If you do want to learn Availability Groups, Edwin Sarmiento is about to open a new rotation of his class. He only does a few of these per year, and it’s a hybrid of consulting, coaching, and training. Learn more here.
I focused on development DBA work instead.
Here’s a quick rundown of the difference between developer, development DBA, and production DBA:
I chose to move from Production DBA to Development DBA. These days, my consulting work and my training classes focus on solving performance emergencies. I can at least schedule those engagements in advance because companies know when their performance is slowly getting worse, and we can work together during weekdays, business hours, in order to turn things around. (As opposed to production outages, which always hit at the worst possible times when I’ve just made a fresh gin & tonic.)
Production DBA work is still there, mind you, and every month I get emails from folks asking me to record new training classes on how to do it.
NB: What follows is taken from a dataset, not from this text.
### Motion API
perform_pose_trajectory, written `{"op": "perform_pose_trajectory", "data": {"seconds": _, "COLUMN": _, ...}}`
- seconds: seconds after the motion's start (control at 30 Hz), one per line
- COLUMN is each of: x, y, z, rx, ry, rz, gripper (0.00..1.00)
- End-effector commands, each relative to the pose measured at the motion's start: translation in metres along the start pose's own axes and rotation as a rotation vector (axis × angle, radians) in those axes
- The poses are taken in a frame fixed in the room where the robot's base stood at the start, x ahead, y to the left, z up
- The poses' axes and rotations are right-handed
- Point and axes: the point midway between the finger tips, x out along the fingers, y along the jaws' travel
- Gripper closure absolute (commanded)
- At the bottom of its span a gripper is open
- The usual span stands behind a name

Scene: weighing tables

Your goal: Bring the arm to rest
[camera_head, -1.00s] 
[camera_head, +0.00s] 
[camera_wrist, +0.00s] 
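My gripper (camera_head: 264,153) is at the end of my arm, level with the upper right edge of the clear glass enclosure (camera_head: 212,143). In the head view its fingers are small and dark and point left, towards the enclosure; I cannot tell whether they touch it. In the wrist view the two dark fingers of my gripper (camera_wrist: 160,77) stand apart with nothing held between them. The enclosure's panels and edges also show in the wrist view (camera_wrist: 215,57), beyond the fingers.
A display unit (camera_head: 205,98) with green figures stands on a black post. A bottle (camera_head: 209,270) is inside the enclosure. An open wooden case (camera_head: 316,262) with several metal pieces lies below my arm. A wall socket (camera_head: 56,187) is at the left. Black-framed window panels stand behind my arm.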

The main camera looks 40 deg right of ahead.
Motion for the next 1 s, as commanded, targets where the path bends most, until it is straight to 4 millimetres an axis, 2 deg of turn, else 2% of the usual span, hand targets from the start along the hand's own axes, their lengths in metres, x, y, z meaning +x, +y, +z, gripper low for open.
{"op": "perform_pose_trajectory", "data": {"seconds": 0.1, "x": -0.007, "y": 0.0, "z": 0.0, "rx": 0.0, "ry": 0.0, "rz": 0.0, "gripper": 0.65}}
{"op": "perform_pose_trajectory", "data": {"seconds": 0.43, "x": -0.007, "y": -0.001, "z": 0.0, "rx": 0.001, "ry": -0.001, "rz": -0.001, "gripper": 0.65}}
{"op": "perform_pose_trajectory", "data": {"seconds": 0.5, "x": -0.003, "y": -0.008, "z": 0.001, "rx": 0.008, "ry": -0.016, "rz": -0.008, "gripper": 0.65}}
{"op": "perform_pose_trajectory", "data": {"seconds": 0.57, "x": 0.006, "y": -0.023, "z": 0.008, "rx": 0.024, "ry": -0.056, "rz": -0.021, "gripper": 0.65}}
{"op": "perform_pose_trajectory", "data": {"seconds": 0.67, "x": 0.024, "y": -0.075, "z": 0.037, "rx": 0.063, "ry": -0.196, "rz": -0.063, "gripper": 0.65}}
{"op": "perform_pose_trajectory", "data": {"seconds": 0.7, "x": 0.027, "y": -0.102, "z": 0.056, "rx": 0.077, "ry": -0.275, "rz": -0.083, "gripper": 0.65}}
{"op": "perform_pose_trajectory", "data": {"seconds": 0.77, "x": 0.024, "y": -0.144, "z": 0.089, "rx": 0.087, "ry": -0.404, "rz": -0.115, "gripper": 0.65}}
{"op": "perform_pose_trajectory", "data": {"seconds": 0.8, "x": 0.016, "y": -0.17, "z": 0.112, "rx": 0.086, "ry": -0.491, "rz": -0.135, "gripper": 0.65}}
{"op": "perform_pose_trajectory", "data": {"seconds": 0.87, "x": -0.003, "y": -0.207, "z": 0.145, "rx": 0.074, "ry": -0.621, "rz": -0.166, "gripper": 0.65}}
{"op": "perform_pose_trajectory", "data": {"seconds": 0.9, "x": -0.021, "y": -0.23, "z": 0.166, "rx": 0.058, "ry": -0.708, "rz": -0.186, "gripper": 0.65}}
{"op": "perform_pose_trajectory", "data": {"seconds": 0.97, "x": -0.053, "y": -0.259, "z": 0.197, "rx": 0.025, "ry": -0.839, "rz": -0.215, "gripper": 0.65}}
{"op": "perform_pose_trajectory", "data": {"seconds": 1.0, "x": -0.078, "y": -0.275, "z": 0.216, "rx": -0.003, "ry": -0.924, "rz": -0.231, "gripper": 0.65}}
I’m just flat out not interested in that work, and I’m not interested in doing training on it anymore.
So with that in mind, I put our Fundamentals of Database Administration class and Senior DBA Class on YouTube, for free, forever. They’re older classes, and they don’t have the best audio & video quality, but I’d rather just let them out there to the public to help the folks that need ’em. Hope that helps – and I also hope that database vendors start taking the self-managing thing more seriously, for the sake of production DBAs that still have to deal with this mess.